The spread of the fast-growing water hyacinth weed in Harare’s Lake Chivero and other open water sources is threatening the capital city’s main water supply. Environmentalists blame the spread of the weed on the discharge of effluent, particularly raw sewage, into the Lake and its tributaries. The weed has spread, to many other water bodies throughout Zimbabwe. The plant grows rapidly and produces enormous amounts of biomass. Due to its flat top leaf structure, it covers extensive areas of open waterways.

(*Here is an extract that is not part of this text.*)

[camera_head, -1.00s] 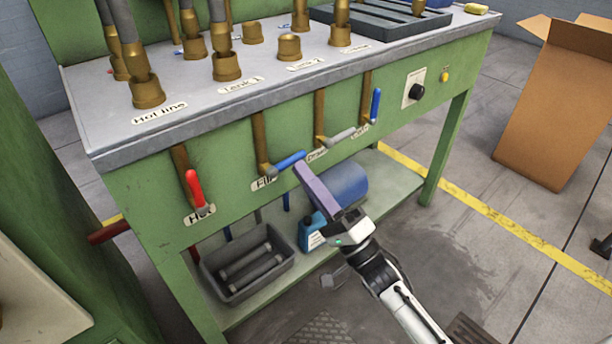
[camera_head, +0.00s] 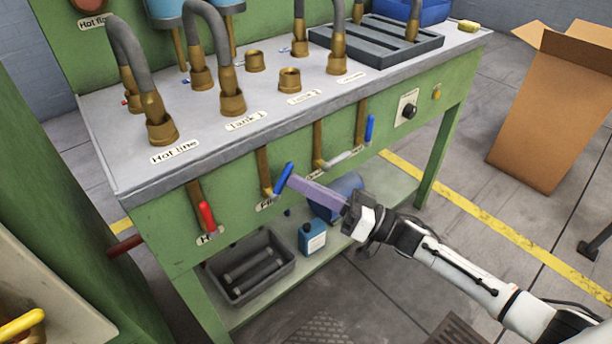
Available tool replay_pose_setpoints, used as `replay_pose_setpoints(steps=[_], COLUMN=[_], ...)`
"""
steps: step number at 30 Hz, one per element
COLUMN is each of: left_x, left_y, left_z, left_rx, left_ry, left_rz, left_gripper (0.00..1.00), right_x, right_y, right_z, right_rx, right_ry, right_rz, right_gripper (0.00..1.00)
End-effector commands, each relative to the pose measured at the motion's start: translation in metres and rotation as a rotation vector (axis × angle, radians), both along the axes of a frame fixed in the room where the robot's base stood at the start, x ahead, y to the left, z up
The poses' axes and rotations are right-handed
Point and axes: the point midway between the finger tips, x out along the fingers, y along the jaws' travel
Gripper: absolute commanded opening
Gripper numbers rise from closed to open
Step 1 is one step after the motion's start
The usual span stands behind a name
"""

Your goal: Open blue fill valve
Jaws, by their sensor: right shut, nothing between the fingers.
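The blue fill valve handle (camera_head: 284,177) is on the green front panel, on a brass pipe above a partly covered label. It is tilted steeply, its upper end leaning right. My right gripper (camera_head: 293,183) has its long purple fingers shut and empty. The fingertips are at the right side of the blue handle and appear to touch it. My left gripper is not in view.
A red handle (camera_head: 207,216) hangs to the left. A grey handle (camera_head: 337,160) and another blue handle (camera_head: 370,129) are to the right. A cardboard box (camera_head: 548,125) stands right.

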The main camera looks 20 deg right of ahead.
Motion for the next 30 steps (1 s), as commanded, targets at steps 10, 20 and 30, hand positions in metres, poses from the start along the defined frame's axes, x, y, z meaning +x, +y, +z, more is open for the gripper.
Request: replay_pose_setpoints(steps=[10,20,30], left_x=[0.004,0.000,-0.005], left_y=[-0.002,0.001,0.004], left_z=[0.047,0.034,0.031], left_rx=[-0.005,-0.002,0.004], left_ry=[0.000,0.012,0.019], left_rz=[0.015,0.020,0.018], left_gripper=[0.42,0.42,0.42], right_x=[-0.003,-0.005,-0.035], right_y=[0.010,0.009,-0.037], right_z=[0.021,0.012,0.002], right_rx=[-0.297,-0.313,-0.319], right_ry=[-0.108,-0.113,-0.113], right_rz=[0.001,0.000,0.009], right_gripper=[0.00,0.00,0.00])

The water weed causes ecological and economic problems by impeding navigation, fishing and recreational activities. The weed’s rapid growth rate creates chronic shortage of dissolved oxygen required by the water’s fauna and the flora [1, 2]. Perna and Burrows [3] noted that the water hyacinth cover on water bodies reduces the gaseous exchanges that take place at the air–water interface and reduce the photosynthetic activity of submerged plants by hindering the penetration of the sun’s rays. Figure 1 shows the clogged Manyame river, one of the tributaries of Lake Chivero.

Fig. 1

Water hyacinth on Manyame River

In slow-moving water bodies, water hyacinth mats physically slow the flow of water, causing suspended particles to be precipitated, leading to siltation. The reduced water flow can also cause flooding and adversely affect irrigation schemes by clogging the canals and piping systems. Displacement of water by water hyacinth can mean that the effective capacity of water reservoirs is reduced by up to 400 m³ of water per hectare, causing water levels in small reservoirs to fall more rapidly in dry periods [4].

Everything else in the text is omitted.